Please note that if you change this setting and require exact counts in each arm, the number in the Participant Count field must be evenly divisible by the sum of the arm ratio values. So a 2-arm 1:1 trial with exact counts in each arm must have a Participant Count divisible by 2 (since 1+1 = 2); likewise a 3-arm 2:1:1 trial with exact counts in each arm must have a Participant Count divisible by 4 (since 2+1+1 = 4).

Customize Trial Arms

Default setting: 2-arm trial allocated 1:1, arms labeled "Arm 1" and "Arm 2."

Number of Trial Arms

The number of arms to which participants may be assigned. The tool supports 2-arm, 3-arm, and 4-arm trials.

Arm Name

For each arm, you may provide a unique name, such as "Treatment" or "Control." Otherwise, default text (e.g., "Arm 2") will be used to identify the arm assignment in the delivered files.

Arm Allocation Ratio

The ratio used to allocate participants into each arm with respect to the other arms. For example, for a 4:1 trial, you would select 4 for one of the arms and 1 for the other. The tool supports integer values 1 to 4. The default setting is to assign arms equally on a 1:1 ratio.

Customize Stratification

Default setting: Do not stratify participant recruitment. Provide one recruitment list for all participants.

Edit this section only if you want to stratify the randomization into independent recruitment lists. For example, this might be requested if participants are recruited at multiple sites, and each site requires its own recruitment list; or if participants sharing relevant demographic or health characteristics are randomized independently to ensure they aren't all assigned to the same arm; or other similar scenarios.

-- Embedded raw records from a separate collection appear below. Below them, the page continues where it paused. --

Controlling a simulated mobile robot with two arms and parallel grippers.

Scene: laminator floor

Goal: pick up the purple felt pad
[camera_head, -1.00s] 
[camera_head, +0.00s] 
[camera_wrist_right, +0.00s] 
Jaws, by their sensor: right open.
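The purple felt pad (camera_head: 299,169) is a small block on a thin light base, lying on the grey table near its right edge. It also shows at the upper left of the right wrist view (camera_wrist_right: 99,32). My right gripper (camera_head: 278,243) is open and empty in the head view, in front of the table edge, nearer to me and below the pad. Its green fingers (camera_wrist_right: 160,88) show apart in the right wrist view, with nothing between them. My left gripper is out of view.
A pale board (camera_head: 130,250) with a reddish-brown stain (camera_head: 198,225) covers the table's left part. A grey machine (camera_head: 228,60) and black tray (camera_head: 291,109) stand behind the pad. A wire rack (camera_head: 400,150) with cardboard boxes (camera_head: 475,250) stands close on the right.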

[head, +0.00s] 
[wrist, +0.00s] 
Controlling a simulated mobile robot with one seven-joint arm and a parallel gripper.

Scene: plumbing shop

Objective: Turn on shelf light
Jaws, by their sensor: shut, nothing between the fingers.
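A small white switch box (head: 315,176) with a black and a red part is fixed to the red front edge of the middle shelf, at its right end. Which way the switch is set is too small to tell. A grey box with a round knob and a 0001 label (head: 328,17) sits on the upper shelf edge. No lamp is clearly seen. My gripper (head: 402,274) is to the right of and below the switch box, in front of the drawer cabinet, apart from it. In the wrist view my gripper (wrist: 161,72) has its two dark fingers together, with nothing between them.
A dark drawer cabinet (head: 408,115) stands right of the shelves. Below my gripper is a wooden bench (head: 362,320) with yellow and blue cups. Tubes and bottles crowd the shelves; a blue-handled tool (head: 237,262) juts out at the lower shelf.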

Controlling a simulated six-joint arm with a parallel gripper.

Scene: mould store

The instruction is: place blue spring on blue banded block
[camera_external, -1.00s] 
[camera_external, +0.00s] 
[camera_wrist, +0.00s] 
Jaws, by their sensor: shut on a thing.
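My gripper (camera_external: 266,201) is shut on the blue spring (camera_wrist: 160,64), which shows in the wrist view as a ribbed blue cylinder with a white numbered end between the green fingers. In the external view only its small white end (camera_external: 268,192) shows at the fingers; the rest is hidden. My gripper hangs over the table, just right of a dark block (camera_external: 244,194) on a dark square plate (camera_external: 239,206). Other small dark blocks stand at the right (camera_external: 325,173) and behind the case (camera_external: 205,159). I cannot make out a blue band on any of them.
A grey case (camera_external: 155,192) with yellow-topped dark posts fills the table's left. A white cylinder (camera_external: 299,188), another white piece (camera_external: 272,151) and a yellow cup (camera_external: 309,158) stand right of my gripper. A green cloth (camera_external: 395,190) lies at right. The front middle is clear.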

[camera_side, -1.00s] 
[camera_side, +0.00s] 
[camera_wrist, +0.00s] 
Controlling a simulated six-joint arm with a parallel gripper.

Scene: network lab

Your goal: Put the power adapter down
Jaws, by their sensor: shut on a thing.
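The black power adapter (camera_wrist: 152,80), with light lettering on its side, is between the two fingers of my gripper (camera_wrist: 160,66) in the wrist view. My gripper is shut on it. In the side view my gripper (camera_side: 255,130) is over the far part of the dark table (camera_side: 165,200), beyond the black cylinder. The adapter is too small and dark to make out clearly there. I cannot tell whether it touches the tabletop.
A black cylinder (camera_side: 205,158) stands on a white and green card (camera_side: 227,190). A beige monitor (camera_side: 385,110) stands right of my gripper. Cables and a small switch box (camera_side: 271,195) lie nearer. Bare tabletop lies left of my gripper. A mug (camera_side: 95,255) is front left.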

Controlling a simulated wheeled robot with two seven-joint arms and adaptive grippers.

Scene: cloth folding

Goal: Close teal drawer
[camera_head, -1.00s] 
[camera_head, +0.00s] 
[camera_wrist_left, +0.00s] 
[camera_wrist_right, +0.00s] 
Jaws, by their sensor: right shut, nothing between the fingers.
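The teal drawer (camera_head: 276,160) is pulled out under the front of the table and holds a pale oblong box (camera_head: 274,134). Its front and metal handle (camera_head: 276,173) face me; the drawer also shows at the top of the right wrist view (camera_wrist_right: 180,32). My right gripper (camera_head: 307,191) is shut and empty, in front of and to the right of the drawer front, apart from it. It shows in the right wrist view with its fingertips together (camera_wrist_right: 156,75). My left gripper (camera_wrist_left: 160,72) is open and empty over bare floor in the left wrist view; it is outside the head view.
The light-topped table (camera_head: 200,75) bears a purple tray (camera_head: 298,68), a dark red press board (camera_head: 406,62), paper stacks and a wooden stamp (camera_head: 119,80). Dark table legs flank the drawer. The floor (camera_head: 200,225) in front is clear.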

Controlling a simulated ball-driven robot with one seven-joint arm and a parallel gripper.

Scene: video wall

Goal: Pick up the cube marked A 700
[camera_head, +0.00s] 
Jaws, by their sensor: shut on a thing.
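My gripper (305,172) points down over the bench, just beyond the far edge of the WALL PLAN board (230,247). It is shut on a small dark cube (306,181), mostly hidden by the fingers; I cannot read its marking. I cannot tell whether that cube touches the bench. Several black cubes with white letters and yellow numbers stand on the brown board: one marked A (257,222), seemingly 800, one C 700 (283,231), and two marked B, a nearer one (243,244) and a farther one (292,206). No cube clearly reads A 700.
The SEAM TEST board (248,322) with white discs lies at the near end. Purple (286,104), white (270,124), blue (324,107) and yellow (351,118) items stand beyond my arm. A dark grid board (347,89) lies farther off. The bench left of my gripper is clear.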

If you request a stratified randomization, an independent randomized recruitment list will be generated for each stratum that results when the stratifying variables are crossed. So for 2 stratifying variables where variable #1 describes 4 groups and variable #2 describes 2 groups, 8 independent recruitment lists will be generated (4 groups by 2 groups = 8 groups).

The tool supports up to 100 independent randomization strata. If you require more than 100 strata, consider submitting multiple requests. So if participants are divided into 120 strata, you might submit one request for the first 60 strata and a second request for the next 60 strata.

Number of Stratification Variables

The number of variables used to stratify participants. For example, if participants are stratified by age and recruitment site, the number of stratification variables is 2 (age and site), regardless of how many groups exist within each variable.

Categorical Variable Name

Enter a unique name identifying this stratifying variable, for example "Age Group" or "Site."

Number of Categories Described By This Variable

For each stratifying variable, specify the number of groups described by this variable. For example, if the variable is "Site" and there are 5 recruitment sites, select 5.

Category Names

For each group described by a stratifying variable, you may provide a label identifying the group. Due to text length restrictions in the final output, this field is limited to 5 characters. For example, in a trial with 2 recruitment sites, one in New York City and the other in London, you might decide to enter "NYC" and "Lond" in these fields.

Customize MTI method

Randomization Method

You have the option to change the MTI randomization method used to determine probabilities of arm assignments throughout the randomized sequence. Default methods are the asymptotic maximal procedure (if exact counts in each arm are not required) or the maximal procedure (if exact counts in each arm are required). Each of the available MTI methods is described in brief on the Learn About Randomization page.

• Maximal Procedure

  This procedure is automatically selected if you've indicated that your trial requires exact counts in each arm (see End of Randomization above).

  Under-assigned arms are favored by a balance-forcing probability that depends both on the current magnitude of arm imbalance and on the location of the participant within the randomized list. For this tool, as the sequence approaches its conclusion, the force towards balanced arms increases, until, at the last allocation, complete balance is forced and the targeted numbers per arm are achieved.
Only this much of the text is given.